**EXERCISE DETAILS**
Each line from the top of the listing through the one holding "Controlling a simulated" should be restated word for word, with nothing added and no pictures.

**COLLECTED DATA**
+===+

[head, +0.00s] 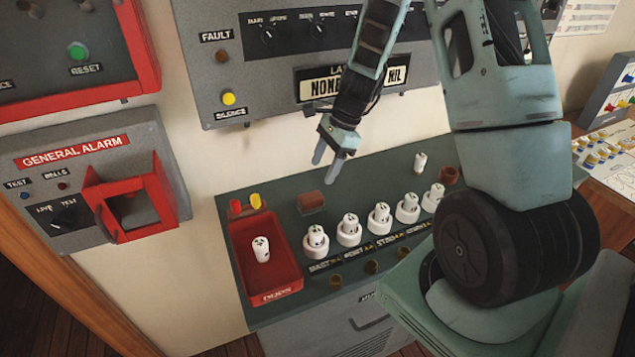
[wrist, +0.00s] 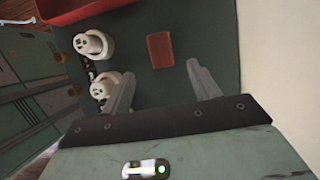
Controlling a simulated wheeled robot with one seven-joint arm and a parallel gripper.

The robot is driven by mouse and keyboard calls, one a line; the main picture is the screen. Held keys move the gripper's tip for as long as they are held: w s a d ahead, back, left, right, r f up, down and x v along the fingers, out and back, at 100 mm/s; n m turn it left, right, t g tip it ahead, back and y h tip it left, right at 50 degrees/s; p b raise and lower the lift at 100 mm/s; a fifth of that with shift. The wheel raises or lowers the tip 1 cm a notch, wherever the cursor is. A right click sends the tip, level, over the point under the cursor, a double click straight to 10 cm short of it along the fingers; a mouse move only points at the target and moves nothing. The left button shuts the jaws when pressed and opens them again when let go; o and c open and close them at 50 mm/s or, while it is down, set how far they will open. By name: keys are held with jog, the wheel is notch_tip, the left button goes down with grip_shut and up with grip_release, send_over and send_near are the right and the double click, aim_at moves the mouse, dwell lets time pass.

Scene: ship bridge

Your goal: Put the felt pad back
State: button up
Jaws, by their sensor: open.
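A flat reddish-brown rectangular piece (head: 311,202), which looks like the felt pad, lies on the dark green console top (head: 290,176) behind the row of white holders. It also shows in the wrist view (wrist: 160,51), beyond and between my fingertips. My gripper (head: 325,170) is open and empty, above the console near the pad and apart from it. In the wrist view its two fingers (wrist: 160,72) are spread, with nothing between them. I cannot tell the exact height above the pad.
A red tray (head: 296,276) at the console's left holds one white fuse-like piece (head: 261,248). Several white pieces stand in round white holders (head: 349,236) in front of the pad. Another white piece (head: 420,162) and a brown cup-like thing (head: 448,176) are at right. A grey panel (head: 235,75) rises behind.

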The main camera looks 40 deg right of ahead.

+===+

**COMPLETE RESPONSE**
[head, +0.00s] 
[wrist, +0.00s] 
Controlling a simulated wheeled robot with one seven-joint arm and a parallel gripper.

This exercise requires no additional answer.